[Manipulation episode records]
▬▬▬

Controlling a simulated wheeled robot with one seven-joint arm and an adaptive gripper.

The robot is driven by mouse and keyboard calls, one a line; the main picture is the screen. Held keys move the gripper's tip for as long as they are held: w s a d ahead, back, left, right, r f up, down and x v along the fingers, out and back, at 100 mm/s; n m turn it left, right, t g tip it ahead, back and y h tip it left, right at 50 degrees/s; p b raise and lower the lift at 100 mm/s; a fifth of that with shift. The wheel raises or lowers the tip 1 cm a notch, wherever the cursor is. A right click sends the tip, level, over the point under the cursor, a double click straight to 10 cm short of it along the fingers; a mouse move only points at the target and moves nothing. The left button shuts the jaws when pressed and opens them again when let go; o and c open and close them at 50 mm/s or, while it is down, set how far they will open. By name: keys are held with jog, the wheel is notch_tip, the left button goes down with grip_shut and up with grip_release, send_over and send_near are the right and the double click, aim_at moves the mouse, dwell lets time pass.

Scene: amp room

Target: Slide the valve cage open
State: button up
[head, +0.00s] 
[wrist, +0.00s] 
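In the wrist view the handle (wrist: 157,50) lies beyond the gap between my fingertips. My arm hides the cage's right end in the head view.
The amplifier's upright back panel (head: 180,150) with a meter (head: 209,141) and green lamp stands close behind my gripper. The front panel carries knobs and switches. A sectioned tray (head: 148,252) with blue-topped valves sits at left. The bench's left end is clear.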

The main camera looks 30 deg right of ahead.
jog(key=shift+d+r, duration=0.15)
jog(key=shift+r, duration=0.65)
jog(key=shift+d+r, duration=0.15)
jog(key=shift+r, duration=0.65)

▬▬▬

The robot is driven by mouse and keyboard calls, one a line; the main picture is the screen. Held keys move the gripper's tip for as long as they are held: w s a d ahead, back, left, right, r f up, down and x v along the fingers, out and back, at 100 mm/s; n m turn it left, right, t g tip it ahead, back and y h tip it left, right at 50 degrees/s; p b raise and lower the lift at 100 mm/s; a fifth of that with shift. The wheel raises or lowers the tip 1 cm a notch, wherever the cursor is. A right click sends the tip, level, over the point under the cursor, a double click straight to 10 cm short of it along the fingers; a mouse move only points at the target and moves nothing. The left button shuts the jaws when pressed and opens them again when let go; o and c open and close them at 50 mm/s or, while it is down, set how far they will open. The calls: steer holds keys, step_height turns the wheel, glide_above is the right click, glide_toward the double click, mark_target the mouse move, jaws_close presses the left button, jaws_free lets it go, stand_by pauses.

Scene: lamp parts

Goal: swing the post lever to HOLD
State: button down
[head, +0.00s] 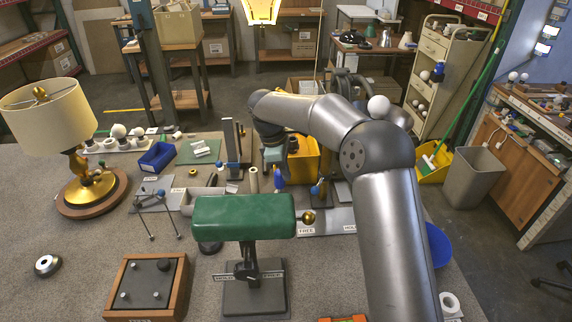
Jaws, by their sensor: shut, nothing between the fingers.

▬▬▬

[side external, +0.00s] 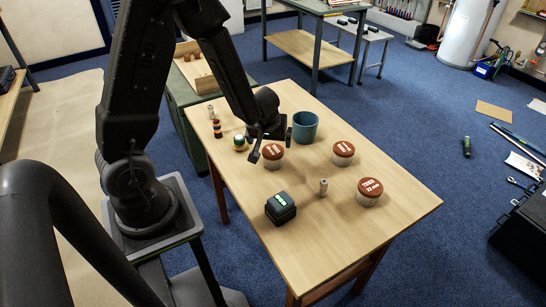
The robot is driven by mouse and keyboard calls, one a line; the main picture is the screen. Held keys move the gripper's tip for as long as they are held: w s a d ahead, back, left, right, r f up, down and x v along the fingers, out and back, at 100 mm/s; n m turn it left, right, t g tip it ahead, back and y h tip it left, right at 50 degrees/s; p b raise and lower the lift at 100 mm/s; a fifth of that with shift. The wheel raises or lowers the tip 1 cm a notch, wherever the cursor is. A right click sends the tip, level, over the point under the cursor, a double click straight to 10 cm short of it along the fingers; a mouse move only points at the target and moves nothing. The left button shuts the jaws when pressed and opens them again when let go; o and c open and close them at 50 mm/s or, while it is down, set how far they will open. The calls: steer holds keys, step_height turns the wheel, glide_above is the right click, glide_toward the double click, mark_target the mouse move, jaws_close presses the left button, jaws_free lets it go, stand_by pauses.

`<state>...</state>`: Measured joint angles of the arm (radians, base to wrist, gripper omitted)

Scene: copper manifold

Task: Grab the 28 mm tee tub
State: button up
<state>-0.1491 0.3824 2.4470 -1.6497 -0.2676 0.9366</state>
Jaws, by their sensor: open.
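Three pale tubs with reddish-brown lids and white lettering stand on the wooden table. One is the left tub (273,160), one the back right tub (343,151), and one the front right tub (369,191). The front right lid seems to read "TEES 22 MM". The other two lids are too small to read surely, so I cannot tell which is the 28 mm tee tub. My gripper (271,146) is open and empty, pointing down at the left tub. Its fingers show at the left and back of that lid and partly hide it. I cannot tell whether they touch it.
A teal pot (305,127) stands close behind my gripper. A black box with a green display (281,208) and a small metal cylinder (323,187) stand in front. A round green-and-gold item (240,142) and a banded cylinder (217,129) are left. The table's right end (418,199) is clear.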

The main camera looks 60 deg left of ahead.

▬▬▬

Search the data above for the word "joint", then gather each line in which it appears.

== Expected answer ==
Controlling a simulated wheeled robot with one seven-joint arm and an adaptive gripper.
`<state>...</state>`: Measured joint angles of the arm (radians, base to wrist, gripper omitted)

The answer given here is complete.